-- Begin --
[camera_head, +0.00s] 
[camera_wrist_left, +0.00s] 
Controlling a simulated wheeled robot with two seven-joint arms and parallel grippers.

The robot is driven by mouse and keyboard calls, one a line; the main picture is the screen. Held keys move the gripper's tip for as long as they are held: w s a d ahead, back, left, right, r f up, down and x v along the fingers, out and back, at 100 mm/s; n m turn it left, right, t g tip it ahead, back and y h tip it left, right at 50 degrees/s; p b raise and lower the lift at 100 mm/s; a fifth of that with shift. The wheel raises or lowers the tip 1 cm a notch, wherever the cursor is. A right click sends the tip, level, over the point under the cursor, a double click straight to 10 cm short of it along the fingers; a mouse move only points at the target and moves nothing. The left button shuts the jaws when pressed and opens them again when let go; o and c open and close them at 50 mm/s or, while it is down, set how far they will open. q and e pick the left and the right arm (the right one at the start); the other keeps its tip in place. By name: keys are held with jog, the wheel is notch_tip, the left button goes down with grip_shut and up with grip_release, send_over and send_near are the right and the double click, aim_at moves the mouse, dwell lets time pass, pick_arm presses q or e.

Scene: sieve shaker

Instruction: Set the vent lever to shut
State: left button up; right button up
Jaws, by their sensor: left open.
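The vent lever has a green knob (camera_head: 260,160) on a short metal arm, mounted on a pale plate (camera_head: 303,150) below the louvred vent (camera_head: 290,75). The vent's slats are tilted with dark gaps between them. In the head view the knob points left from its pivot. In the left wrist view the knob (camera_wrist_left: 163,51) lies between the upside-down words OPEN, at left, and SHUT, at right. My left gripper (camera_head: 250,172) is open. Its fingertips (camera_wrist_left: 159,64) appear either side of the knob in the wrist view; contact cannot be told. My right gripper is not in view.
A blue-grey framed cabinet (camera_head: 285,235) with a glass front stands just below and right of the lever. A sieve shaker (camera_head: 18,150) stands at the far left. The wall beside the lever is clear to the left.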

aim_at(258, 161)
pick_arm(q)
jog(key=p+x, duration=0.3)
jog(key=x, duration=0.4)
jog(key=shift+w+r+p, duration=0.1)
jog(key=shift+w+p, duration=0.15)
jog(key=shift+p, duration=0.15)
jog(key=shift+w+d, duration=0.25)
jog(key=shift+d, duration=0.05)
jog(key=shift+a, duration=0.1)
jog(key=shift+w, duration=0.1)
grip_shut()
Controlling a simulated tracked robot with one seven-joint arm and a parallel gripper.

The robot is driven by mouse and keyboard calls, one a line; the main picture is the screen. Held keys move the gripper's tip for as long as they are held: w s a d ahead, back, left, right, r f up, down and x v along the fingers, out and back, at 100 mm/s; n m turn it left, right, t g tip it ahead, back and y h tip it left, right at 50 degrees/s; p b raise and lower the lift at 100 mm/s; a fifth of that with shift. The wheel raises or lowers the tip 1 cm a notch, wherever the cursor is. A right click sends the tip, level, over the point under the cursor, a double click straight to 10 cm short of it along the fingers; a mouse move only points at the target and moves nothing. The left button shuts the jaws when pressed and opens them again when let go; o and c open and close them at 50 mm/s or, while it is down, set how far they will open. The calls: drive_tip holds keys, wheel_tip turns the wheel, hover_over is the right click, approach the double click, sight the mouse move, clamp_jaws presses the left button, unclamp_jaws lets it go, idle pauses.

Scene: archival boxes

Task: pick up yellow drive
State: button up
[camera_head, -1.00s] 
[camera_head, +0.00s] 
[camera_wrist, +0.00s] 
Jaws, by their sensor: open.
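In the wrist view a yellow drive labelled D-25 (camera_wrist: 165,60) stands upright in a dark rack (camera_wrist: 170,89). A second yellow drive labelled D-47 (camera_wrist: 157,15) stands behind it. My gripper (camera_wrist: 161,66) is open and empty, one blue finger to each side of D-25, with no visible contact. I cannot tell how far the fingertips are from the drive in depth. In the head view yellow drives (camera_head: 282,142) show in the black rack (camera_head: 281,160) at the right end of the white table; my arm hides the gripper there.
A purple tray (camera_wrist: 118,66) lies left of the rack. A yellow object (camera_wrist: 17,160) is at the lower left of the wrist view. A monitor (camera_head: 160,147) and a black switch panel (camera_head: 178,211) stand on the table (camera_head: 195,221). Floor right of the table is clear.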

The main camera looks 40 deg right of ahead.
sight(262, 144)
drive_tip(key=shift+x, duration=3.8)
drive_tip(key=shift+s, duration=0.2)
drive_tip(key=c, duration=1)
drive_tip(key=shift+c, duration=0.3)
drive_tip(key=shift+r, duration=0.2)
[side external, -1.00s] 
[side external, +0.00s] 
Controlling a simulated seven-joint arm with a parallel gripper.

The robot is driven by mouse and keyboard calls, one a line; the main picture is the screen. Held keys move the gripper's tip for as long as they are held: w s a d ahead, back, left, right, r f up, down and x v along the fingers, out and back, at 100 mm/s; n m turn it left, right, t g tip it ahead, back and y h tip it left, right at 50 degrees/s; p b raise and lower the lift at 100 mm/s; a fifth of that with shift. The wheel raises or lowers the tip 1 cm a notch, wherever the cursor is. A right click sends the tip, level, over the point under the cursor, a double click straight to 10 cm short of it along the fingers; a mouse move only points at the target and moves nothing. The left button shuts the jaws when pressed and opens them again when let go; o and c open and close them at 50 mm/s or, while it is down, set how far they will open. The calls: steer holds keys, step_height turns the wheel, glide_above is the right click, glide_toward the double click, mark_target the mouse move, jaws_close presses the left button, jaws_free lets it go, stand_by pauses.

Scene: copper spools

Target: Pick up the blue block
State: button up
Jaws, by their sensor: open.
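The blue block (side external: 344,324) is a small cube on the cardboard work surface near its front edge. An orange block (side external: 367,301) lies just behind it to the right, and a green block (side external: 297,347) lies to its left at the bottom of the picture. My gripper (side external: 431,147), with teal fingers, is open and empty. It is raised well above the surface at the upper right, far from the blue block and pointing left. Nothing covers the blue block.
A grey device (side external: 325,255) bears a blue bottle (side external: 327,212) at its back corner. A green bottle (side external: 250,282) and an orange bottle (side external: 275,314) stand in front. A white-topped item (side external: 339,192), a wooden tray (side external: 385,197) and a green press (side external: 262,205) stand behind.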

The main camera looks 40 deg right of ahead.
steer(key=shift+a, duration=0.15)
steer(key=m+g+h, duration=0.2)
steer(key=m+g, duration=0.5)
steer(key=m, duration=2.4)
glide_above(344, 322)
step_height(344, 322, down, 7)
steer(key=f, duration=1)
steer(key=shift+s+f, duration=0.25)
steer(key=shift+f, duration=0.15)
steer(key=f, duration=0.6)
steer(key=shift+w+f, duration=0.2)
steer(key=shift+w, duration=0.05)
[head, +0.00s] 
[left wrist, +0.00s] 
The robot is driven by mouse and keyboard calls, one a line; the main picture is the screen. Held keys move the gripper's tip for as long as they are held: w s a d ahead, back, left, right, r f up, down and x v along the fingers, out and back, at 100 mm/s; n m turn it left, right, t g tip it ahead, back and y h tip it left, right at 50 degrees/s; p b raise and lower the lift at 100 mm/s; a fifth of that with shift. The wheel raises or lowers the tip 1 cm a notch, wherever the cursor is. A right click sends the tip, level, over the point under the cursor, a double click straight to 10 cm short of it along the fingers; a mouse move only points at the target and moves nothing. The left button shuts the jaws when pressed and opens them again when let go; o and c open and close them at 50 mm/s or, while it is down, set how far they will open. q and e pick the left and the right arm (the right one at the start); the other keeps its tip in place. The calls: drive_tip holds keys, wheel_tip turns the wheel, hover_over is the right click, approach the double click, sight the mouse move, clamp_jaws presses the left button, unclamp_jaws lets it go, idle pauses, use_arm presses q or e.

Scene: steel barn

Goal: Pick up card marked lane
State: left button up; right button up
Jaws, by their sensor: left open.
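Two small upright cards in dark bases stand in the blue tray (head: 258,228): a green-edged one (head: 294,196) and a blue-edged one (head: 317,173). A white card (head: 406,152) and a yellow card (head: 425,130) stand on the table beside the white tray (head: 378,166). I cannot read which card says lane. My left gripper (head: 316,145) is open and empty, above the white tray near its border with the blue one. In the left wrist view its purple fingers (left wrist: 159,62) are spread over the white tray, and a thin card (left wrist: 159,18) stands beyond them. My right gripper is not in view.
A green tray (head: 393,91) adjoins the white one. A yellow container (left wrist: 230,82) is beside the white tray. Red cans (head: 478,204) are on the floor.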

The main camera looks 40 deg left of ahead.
-- End --
**Goal:** Search the data for "Controlling". Copy every line that has it.

**Reply:**
Controlling a simulated wheeled robot with two seven-joint arms and parallel grippers.
Controlling a simulated tracked robot with one seven-joint arm and a parallel gripper.
Controlling a simulated seven-joint arm with a parallel gripper.

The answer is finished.